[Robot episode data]

***

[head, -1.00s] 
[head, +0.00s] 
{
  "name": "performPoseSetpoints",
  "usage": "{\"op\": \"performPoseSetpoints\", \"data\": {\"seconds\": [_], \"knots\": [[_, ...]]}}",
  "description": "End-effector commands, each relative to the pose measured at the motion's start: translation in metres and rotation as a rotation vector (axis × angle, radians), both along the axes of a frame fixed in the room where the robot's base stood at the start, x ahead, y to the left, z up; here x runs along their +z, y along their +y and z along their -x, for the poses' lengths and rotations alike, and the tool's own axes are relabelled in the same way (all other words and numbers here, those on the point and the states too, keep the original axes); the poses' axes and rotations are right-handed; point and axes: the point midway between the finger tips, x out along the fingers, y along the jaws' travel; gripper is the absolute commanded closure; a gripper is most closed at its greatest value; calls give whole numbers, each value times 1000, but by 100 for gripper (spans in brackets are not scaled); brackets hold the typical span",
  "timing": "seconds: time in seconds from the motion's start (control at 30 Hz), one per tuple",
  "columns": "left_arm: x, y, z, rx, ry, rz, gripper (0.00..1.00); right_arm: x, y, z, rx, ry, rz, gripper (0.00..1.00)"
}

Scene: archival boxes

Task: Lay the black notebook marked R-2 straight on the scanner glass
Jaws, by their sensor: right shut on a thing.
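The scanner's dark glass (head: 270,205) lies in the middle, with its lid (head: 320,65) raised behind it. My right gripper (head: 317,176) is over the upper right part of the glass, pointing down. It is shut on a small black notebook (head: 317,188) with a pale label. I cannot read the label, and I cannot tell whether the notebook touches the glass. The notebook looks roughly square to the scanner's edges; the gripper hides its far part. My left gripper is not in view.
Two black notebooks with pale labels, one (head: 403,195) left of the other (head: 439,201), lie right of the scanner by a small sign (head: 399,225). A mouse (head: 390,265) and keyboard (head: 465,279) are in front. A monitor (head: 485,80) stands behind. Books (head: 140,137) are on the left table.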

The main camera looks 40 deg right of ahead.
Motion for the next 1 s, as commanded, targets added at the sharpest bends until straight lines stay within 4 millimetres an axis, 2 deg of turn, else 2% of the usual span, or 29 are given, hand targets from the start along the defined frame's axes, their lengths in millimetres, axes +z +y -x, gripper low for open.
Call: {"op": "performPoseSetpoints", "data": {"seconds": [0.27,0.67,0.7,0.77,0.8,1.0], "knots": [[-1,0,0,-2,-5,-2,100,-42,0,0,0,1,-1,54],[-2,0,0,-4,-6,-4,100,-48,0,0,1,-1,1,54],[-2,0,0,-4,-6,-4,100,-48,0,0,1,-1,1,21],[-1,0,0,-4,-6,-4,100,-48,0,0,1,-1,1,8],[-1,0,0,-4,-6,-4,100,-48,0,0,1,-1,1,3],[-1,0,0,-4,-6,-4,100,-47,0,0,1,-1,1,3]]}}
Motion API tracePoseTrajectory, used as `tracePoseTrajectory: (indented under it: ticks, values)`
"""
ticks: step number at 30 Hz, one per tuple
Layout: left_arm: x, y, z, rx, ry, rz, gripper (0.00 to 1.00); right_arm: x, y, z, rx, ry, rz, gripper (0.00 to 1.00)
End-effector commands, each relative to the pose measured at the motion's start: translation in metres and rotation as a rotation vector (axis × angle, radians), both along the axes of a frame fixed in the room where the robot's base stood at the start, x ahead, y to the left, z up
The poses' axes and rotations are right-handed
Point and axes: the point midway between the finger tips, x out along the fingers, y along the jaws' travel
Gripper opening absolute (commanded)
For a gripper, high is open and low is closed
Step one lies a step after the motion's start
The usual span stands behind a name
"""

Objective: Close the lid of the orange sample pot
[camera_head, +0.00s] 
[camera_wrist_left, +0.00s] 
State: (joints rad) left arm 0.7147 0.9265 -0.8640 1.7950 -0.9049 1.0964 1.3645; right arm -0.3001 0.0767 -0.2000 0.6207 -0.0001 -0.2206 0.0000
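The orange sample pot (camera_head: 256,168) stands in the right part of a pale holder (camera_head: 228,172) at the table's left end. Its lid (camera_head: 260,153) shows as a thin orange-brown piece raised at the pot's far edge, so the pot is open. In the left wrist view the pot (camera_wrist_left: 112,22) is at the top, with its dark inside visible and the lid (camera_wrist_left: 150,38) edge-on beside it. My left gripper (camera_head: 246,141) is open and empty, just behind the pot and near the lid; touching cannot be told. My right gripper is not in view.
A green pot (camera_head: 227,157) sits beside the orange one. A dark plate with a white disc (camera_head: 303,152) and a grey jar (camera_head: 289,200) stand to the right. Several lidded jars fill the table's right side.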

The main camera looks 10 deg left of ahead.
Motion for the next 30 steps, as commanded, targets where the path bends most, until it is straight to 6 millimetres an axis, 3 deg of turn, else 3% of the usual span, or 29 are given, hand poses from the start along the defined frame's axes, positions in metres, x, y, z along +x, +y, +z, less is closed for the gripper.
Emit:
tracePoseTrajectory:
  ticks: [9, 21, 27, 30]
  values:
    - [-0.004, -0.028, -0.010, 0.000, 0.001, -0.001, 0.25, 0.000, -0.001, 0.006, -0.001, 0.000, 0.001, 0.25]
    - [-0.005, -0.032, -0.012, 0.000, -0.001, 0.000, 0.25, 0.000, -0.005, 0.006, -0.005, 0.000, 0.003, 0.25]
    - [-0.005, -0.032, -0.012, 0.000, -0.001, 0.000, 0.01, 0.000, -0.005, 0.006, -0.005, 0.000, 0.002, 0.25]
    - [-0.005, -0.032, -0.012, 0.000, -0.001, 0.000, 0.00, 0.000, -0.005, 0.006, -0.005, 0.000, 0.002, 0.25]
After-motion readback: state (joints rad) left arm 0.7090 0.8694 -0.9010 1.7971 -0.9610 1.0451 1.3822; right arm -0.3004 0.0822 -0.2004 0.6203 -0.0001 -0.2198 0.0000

***

Above are the records; copy all of them exactly.

§ SOLVED EXERCISE
[head, -1.00s] 
[head, +0.00s] 
{
  "name": "performPoseSetpoints",
  "usage": "{\"op\": \"performPoseSetpoints\", \"data\": {\"seconds\": [_], \"knots\": [[_, ...]]}}",
  "description": "End-effector commands, each relative to the pose measured at the motion's start: translation in metres and rotation as a rotation vector (axis × angle, radians), both along the axes of a frame fixed in the room where the robot's base stood at the start, x ahead, y to the left, z up; here x runs along their +z, y along their +y and z along their -x, for the poses' lengths and rotations alike, and the tool's own axes are relabelled in the same way (all other words and numbers here, those on the point and the states too, keep the original axes); the poses' axes and rotations are right-handed; point and axes: the point midway between the finger tips, x out along the fingers, y along the jaws' travel; gripper is the absolute commanded closure; a gripper is most closed at its greatest value; calls give whole numbers, each value times 1000, but by 100 for gripper (spans in brackets are not scaled); brackets hold the typical span",
  "timing": "seconds: time in seconds from the motion's start (control at 30 Hz), one per tuple",
  "columns": "left_arm: x, y, z, rx, ry, rz, gripper (0.00..1.00); right_arm: x, y, z, rx, ry, rz, gripper (0.00..1.00)"
}

Scene: archival boxes

Task: Lay the black notebook marked R-2 straight on the scanner glass
Jaws, by their sensor: right shut on a thing.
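The scanner's dark glass (head: 270,205) lies in the middle, with its lid (head: 320,65) raised behind it. My right gripper (head: 317,176) is over the upper right part of the glass, pointing down. It is shut on a small black notebook (head: 317,188) with a pale label. I cannot read the label, and I cannot tell whether the notebook touches the glass. The notebook looks roughly square to the scanner's edges; the gripper hides its far part. My left gripper is not in view.
Two black notebooks with pale labels, one (head: 403,195) left of the other (head: 439,201), lie right of the scanner by a small sign (head: 399,225). A mouse (head: 390,265) and keyboard (head: 465,279) are in front. A monitor (head: 485,80) stands behind. Books (head: 140,137) are on the left table.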

The main camera looks 40 deg right of ahead.
Motion for the next 1 s, as commanded, targets added at the sharpest bends until straight lines stay within 4 millimetres an axis, 2 deg of turn, else 2% of the usual span, or 29 are given, hand targets from the start along the defined frame's axes, their lengths in millimetres, axes +z +y -x, gripper low for open.
Call: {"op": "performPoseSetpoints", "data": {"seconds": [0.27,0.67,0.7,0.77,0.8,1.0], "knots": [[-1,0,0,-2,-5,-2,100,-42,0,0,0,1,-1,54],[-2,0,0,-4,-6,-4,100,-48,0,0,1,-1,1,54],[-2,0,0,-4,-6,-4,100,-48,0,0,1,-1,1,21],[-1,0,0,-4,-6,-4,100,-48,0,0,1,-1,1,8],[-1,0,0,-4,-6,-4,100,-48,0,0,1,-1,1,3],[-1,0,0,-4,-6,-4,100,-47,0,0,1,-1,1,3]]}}
Motion API tracePoseTrajectory, used as `tracePoseTrajectory: (indented under it: ticks, values)`
"""
ticks: step number at 30 Hz, one per tuple
Layout: left_arm: x, y, z, rx, ry, rz, gripper (0.00 to 1.00); right_arm: x, y, z, rx, ry, rz, gripper (0.00 to 1.00)
End-effector commands, each relative to the pose measured at the motion's start: translation in metres and rotation as a rotation vector (axis × angle, radians), both along the axes of a frame fixed in the room where the robot's base stood at the start, x ahead, y to the left, z up
The poses' axes and rotations are right-handed
Point and axes: the point midway between the finger tips, x out along the fingers, y along the jaws' travel
Gripper opening absolute (commanded)
For a gripper, high is open and low is closed
Step one lies a step after the motion's start
The usual span stands behind a name
"""

Objective: Close the lid of the orange sample pot
[camera_head, +0.00s] 
[camera_wrist_left, +0.00s] 
State: (joints rad) left arm 0.7147 0.9265 -0.8640 1.7950 -0.9049 1.0964 1.3645; right arm -0.3001 0.0767 -0.2000 0.6207 -0.0001 -0.2206 0.0000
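The orange sample pot (camera_head: 256,168) stands in the right part of a pale holder (camera_head: 228,172) at the table's left end. Its lid (camera_head: 260,153) shows as a thin orange-brown piece raised at the pot's far edge, so the pot is open. In the left wrist view the pot (camera_wrist_left: 112,22) is at the top, with its dark inside visible and the lid (camera_wrist_left: 150,38) edge-on beside it. My left gripper (camera_head: 246,141) is open and empty, just behind the pot and near the lid; touching cannot be told. My right gripper is not in view.
A green pot (camera_head: 227,157) sits beside the orange one. A dark plate with a white disc (camera_head: 303,152) and a grey jar (camera_head: 289,200) stand to the right. Several lidded jars fill the table's right side.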

The main camera looks 10 deg left of ahead.
Motion for the next 30 steps, as commanded, targets where the path bends most, until it is straight to 6 millimetres an axis, 3 deg of turn, else 3% of the usual span, or 29 are given, hand poses from the start along the defined frame's axes, positions in metres, x, y, z along +x, +y, +z, less is closed for the gripper.
Emit:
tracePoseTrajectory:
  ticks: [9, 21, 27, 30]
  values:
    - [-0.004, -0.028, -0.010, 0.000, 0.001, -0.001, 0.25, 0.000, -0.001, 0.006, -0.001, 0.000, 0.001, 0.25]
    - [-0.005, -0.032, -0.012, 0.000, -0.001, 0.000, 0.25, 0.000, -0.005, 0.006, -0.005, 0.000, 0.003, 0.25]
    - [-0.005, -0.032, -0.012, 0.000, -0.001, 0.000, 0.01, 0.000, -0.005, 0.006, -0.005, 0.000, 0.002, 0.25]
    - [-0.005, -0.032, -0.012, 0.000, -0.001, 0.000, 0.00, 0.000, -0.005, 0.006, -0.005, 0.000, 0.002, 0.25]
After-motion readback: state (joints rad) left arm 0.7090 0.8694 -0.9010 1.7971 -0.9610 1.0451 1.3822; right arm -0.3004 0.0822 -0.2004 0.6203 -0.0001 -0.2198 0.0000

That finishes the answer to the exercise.